Once again strip down, lay down in a pool chair, order and drink and vow never to leave.

When you check your phone and there’s several texts from an agent you’re doing a deal with asking work questions, simply text him this (even though you’ve never met him in real life) and assume he’ll understand:

Drink several cocktails with funky mountain-themed names and finally decide you’re getting sunburned and should head home.

Climb on the gondola, which costs $30 to ride up, but is free for the studs only taking it down and enjoy the ride down, which can only be described as visually orgasmic.

So the point of all of this is:

Dear Arizonians,

THEY’RE LYING TO YOU. What you’re doing isn’t fun, it’s terrible. Where’s the bar at the top of the mountain? The pool to cool off in? The lake halfway up to take a refreshing dip in? The goddamn free ride to the bottom? Stop with the death marches up the mountain in protest until Phoenix gets it’s shit together and builds a pool and bar at the top of Camelback.
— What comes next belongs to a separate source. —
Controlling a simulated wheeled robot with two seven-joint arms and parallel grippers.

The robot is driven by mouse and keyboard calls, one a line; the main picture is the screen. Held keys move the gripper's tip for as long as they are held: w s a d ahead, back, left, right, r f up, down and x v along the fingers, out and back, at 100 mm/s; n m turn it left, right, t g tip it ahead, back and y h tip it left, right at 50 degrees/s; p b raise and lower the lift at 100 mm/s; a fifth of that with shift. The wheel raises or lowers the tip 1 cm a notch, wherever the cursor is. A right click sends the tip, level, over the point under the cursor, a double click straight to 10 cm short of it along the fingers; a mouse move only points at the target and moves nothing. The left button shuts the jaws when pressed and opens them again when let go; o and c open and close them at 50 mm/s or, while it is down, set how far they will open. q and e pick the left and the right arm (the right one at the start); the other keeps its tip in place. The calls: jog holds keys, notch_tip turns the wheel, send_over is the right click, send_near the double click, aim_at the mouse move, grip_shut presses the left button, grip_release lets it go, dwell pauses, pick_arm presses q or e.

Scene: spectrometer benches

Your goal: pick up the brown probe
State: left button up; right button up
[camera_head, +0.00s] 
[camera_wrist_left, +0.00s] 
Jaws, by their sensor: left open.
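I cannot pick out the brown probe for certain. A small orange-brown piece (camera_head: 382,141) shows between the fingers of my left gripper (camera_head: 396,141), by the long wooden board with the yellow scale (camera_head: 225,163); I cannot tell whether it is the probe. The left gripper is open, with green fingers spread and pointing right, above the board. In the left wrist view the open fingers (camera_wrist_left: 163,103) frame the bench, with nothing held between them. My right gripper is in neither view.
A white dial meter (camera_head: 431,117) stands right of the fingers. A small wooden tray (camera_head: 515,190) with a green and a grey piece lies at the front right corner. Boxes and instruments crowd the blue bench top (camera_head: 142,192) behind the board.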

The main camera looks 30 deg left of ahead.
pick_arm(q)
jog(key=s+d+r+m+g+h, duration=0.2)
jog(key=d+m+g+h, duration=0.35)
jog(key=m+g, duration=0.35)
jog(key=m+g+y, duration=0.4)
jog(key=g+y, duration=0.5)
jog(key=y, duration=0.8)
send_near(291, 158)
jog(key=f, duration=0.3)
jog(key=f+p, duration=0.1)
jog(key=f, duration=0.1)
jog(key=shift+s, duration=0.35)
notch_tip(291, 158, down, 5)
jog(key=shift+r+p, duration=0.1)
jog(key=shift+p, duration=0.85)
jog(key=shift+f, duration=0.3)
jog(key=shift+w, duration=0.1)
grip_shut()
If we band together I bet we can talk them into it.

Love and kisses,

The girl who’s seen the light

 

7 Responses to That’s Not a Hike; THAT’S a Hike.

  1. When we first move here, we would hike camelback at least once a week. And Kent & I decided it would be hysterical to tell people (read: tourists) that there was beer & brats at the top. And then when people would get excited, we’d crush their hopes & dreams.

  2. Is that Squaw Valley?

  3. That is literally the only reason I would ever drag myself up that stupid mountain. No pool and frosty beverages and sweet ride down? No Jen. Your loss, Camelback.

  4. Wow, that is amazing! I’ve done lots of non-Arizona hiking with reasonably cool temperatures, gorgeous views, and swimming opportunities, but A POOL? A BAR? A GONDOLA RIDE DOWN??? I want to go to there.

  5. While Scottsdale does not need another pool full of idiots, I would be happy to start the petition for this fully realizing the bulk of said idiots would be too lazy to climb to the top. As such, Rule 1 for the Camelback Gondola: you can only take it down.